> [TASK DETAILS] Reply with one number: how many lines contain the word "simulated".

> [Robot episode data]

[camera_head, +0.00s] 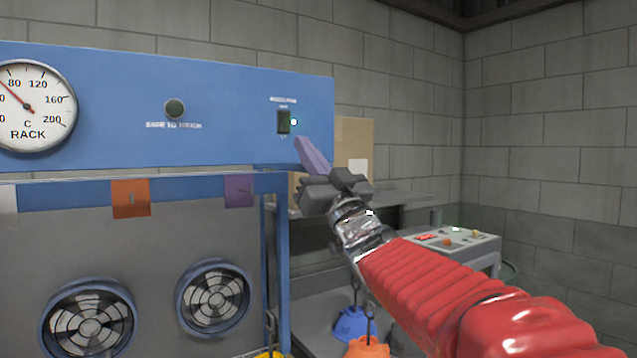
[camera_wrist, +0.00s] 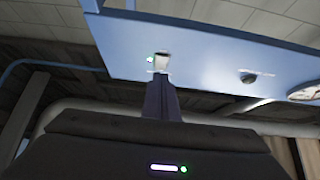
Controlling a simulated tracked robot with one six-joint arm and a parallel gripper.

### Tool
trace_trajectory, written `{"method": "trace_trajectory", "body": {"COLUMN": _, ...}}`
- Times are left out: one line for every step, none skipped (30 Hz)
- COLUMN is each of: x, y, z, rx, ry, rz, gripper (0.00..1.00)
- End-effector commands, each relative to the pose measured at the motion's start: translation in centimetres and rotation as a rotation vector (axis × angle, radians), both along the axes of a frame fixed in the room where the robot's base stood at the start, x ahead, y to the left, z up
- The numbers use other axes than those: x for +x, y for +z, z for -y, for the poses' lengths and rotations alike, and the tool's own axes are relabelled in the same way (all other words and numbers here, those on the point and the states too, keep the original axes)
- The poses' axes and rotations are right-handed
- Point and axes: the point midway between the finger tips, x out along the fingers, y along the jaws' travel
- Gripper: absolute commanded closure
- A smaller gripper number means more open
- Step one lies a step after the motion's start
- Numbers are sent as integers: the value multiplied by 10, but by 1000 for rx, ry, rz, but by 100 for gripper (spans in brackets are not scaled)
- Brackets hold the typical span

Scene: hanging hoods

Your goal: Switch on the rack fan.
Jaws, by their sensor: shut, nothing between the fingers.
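The fan switch (camera_head: 284,121) is a small dark rocker near the right end of the blue panel (camera_head: 225,110), under a small label too blurred to read surely. A small lamp (camera_head: 294,122) beside it glows pale green; the glow also shows in the wrist view (camera_wrist: 151,60). My gripper (camera_head: 301,141) has its purple fingers shut and empty, tips just below and right of the switch. In the wrist view the fingers (camera_wrist: 161,78) point at the switch plate (camera_wrist: 162,62) and partly cover it. I cannot tell whether they touch it.
A round dial marked RACK (camera_head: 32,105) and a dark round button (camera_head: 174,108) sit on the panel's left. Below are two round fans (camera_head: 213,298) and coloured tags (camera_head: 131,198). A cardboard box (camera_head: 355,140) and a control box (camera_head: 455,241) stand to the right.

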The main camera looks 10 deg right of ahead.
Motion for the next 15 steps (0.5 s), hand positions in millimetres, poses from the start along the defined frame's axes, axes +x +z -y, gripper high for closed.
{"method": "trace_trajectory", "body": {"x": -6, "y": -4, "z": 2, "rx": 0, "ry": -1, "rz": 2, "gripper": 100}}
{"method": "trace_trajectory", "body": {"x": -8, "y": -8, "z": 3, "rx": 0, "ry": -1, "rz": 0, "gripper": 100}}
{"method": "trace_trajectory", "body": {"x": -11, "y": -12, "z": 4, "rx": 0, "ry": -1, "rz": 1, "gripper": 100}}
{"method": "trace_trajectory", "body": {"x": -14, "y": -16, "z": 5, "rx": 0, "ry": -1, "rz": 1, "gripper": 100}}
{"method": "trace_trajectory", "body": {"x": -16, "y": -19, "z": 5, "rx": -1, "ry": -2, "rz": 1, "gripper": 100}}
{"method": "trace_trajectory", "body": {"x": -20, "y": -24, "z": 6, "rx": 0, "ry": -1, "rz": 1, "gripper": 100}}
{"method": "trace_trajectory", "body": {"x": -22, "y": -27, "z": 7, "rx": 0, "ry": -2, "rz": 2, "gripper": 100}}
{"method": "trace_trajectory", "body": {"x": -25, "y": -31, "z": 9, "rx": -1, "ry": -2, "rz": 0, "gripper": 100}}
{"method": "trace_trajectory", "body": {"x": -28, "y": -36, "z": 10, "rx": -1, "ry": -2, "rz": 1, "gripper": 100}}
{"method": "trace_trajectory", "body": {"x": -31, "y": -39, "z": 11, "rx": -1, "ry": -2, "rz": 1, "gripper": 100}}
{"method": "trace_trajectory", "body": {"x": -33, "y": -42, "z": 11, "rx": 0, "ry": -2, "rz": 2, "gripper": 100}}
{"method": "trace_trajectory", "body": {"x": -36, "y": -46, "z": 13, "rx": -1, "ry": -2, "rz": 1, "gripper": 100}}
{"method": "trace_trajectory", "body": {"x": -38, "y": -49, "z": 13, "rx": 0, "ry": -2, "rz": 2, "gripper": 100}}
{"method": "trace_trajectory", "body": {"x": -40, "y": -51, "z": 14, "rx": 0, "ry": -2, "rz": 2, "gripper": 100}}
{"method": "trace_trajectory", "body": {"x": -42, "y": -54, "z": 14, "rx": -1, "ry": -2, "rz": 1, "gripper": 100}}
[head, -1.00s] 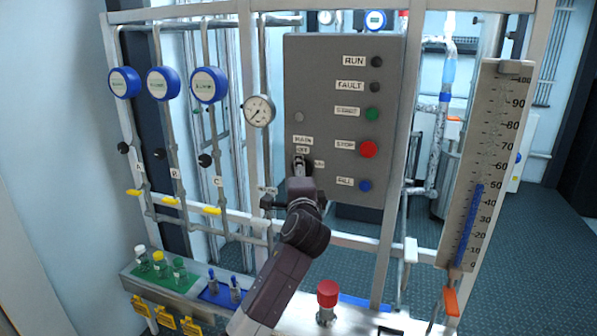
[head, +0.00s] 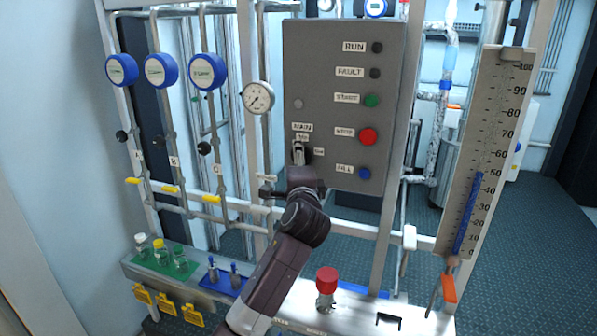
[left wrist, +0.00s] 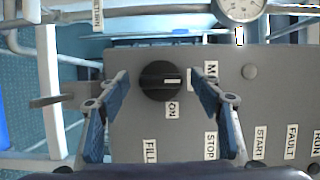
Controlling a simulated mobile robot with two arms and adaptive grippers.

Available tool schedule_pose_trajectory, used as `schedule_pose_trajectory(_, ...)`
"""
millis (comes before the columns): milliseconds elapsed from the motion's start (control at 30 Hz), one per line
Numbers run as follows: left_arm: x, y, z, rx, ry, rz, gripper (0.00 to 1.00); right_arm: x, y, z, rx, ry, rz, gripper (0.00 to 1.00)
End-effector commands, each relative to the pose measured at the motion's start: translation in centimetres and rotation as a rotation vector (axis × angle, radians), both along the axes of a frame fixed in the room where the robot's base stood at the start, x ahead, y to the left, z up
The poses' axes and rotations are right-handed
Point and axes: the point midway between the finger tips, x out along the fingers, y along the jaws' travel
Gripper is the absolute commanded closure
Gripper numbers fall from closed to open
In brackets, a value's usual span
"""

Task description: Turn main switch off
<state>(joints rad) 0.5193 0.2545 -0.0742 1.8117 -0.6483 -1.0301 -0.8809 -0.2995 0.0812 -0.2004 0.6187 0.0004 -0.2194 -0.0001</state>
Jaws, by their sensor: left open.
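The main switch is a round black knob (left wrist: 160,82) on the grey control panel (left wrist: 130,140). In the left wrist view its white mark points right, toward the MAIN label, which is partly hidden by a finger. My left gripper (left wrist: 161,76) is open, with one blue-padded finger on each side of the knob and a visible gap to each. In the head view the left gripper (head: 301,155) is at the panel below the MAIN label (head: 302,127) and covers most of the knob. My right gripper is not in view.
To the right of the switch are the red stop button (head: 368,137), green start button (head: 371,101) and blue fill button (head: 364,173). A pressure gauge (head: 258,97) is to the left. A red-topped valve (head: 326,283) stands on the bench below, near my arm.

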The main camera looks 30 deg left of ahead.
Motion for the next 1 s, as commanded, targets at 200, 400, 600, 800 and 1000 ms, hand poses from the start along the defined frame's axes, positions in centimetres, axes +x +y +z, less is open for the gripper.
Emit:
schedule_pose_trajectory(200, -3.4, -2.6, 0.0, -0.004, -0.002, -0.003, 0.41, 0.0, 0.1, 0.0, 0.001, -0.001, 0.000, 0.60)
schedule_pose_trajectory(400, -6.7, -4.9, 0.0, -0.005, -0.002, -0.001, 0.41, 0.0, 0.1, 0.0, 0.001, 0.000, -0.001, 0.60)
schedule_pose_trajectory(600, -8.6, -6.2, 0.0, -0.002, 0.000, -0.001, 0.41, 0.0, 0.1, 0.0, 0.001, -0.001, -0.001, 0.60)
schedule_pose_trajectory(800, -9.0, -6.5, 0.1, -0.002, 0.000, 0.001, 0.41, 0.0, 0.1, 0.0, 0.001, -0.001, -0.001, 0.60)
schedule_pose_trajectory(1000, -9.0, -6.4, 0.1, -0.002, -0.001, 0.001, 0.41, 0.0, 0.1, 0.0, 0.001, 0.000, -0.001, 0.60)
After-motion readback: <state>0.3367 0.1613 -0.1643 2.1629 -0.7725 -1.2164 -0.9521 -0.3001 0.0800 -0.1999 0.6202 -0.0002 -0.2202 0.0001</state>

> [SOLUTION TO THIS PROBLEM] 2